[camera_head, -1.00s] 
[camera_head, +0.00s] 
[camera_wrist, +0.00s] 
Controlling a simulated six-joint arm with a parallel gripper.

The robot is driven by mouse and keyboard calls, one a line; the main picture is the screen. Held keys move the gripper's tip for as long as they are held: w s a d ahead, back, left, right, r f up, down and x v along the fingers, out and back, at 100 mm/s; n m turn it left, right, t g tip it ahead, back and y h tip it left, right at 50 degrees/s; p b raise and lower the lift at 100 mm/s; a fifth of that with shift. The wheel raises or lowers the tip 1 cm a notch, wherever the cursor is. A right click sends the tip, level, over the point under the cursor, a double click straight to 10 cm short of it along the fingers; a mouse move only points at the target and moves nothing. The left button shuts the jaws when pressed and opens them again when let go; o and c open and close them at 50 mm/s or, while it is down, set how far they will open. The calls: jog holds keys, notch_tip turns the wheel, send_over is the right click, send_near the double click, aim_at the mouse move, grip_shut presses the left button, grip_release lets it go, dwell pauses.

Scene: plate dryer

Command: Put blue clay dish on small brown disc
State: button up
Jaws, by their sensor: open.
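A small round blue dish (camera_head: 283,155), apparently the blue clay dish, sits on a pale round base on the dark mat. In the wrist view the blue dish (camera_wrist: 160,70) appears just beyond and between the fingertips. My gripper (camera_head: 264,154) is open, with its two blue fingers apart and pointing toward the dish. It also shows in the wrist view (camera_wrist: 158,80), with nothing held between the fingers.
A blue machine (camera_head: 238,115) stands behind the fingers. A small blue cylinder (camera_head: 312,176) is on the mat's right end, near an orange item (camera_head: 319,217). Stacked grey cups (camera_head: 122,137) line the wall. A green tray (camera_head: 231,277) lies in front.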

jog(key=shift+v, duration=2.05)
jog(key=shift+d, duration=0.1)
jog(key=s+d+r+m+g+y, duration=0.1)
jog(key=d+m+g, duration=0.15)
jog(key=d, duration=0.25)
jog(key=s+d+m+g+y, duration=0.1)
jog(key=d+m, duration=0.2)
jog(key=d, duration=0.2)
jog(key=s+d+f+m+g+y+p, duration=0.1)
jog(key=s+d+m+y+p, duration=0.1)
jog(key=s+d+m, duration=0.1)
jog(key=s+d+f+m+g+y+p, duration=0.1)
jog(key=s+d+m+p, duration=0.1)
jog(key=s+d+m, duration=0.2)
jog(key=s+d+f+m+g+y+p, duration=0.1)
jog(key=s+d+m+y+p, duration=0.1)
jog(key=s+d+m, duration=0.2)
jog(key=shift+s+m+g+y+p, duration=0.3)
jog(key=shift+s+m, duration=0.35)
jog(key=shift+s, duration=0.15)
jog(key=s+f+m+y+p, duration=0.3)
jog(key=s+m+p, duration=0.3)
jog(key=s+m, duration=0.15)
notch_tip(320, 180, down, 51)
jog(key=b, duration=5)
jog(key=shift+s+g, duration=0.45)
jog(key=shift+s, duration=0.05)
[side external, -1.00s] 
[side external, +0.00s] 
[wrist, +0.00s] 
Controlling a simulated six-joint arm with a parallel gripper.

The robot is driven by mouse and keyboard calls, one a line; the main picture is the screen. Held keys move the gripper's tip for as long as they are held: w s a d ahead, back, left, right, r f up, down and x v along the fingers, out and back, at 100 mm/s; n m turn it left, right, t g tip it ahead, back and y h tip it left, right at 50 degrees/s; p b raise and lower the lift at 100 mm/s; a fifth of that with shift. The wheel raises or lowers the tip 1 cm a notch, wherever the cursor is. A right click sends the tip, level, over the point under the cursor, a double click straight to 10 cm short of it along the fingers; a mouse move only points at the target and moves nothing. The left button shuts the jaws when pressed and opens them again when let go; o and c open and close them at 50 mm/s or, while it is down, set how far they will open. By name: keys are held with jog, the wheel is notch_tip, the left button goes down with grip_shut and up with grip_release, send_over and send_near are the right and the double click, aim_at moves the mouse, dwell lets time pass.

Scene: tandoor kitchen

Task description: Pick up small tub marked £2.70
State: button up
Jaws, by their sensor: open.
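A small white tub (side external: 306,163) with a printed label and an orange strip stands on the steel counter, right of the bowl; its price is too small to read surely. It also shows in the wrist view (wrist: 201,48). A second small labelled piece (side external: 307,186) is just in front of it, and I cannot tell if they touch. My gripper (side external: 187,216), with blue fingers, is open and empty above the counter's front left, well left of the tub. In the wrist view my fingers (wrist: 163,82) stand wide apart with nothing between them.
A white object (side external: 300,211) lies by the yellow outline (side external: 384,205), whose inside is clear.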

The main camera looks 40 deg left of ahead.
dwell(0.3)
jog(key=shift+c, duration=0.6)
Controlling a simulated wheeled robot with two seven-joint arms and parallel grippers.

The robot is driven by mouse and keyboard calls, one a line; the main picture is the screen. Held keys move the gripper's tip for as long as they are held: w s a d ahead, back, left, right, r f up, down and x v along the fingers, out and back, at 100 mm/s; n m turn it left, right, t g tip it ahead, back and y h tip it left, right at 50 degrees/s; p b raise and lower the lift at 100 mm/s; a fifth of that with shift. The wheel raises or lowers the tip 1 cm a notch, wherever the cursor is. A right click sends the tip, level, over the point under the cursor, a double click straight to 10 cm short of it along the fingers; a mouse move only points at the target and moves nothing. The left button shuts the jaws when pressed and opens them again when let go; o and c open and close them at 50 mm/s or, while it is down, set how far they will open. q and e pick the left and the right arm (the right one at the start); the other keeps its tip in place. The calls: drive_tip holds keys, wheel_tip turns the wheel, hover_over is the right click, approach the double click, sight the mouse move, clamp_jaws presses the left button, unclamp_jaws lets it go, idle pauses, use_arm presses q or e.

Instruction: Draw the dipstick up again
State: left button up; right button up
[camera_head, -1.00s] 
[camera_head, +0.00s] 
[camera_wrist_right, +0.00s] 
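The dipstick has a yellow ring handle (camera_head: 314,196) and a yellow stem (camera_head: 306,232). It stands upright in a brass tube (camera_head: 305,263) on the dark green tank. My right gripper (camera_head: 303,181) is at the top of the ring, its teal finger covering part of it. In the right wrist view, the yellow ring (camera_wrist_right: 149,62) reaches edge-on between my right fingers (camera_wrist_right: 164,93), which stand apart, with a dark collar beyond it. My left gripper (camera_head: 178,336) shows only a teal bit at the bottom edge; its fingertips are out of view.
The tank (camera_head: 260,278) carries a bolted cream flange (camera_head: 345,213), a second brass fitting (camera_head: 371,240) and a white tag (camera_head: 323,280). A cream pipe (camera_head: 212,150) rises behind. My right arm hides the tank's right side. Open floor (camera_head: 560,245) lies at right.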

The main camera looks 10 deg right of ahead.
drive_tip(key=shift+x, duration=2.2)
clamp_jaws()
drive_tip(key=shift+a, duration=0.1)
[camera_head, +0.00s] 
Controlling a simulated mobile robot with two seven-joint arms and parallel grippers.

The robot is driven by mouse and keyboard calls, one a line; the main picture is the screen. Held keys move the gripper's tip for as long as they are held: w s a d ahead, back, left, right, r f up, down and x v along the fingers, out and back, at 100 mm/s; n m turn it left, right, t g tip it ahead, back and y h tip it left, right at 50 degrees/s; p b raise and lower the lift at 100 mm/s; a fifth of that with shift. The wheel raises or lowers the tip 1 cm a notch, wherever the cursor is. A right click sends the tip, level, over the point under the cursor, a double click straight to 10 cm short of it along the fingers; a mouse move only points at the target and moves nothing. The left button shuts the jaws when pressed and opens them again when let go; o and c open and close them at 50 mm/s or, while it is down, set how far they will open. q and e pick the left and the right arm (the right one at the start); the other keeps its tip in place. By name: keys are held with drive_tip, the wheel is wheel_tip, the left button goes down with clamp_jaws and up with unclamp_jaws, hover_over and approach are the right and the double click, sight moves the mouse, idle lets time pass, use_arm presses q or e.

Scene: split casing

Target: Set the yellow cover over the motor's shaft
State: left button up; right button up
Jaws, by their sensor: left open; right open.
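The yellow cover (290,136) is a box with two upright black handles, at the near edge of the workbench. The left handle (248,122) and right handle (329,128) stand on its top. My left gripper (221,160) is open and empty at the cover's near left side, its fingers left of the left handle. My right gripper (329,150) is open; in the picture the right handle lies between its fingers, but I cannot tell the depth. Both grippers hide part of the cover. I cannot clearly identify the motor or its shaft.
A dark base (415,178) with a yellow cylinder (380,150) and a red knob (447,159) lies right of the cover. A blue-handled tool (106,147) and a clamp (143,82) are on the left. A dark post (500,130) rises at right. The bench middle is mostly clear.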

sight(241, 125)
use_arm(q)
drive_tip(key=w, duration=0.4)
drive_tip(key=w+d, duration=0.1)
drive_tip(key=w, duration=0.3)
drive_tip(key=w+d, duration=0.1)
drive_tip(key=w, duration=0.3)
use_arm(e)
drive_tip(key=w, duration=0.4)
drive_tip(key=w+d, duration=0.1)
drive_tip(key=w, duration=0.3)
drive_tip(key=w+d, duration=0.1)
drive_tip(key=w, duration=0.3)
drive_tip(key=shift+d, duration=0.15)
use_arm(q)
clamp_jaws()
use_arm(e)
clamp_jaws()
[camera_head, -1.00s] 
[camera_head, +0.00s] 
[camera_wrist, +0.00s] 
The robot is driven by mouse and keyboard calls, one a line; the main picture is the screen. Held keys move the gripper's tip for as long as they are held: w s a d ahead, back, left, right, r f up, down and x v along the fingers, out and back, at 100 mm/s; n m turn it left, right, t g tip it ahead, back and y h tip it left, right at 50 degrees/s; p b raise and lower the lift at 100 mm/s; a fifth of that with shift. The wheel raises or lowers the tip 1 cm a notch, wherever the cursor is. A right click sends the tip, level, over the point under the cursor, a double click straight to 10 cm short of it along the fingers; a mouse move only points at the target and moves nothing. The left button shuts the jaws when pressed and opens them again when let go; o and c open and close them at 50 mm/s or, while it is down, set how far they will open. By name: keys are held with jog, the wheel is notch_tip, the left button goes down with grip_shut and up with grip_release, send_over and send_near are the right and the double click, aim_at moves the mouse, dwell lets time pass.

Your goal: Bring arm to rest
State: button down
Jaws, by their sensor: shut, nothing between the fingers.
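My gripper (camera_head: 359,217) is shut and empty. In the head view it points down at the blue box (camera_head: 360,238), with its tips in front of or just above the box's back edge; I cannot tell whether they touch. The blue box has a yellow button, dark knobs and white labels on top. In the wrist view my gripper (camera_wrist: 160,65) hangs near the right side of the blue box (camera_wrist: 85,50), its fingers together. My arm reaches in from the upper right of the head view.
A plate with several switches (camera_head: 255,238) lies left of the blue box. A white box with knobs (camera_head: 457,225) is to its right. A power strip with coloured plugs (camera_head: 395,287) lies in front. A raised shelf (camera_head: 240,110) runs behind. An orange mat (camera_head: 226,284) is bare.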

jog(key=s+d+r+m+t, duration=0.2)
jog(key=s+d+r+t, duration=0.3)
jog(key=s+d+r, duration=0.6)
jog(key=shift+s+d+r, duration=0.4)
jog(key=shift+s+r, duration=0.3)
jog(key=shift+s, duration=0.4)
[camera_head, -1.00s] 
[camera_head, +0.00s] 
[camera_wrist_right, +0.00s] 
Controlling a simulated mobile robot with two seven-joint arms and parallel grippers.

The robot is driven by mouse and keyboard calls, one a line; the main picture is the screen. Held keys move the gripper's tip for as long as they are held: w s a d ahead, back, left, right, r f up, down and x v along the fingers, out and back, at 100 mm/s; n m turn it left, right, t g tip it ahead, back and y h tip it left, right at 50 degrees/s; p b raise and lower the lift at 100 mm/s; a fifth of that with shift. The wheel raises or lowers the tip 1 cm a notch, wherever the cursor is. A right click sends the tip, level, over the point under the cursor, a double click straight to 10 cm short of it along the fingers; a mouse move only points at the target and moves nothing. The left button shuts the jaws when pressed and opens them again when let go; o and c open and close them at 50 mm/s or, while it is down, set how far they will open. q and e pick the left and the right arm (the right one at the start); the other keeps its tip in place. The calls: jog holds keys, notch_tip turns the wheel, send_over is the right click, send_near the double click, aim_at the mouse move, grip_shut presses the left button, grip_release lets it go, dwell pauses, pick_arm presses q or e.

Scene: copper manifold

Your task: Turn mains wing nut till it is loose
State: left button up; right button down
○ ○ ○ ○ ○
* _What you need to do_
Return only the number of lines in the data above that include the word "Scene".

* _Response to the task_
4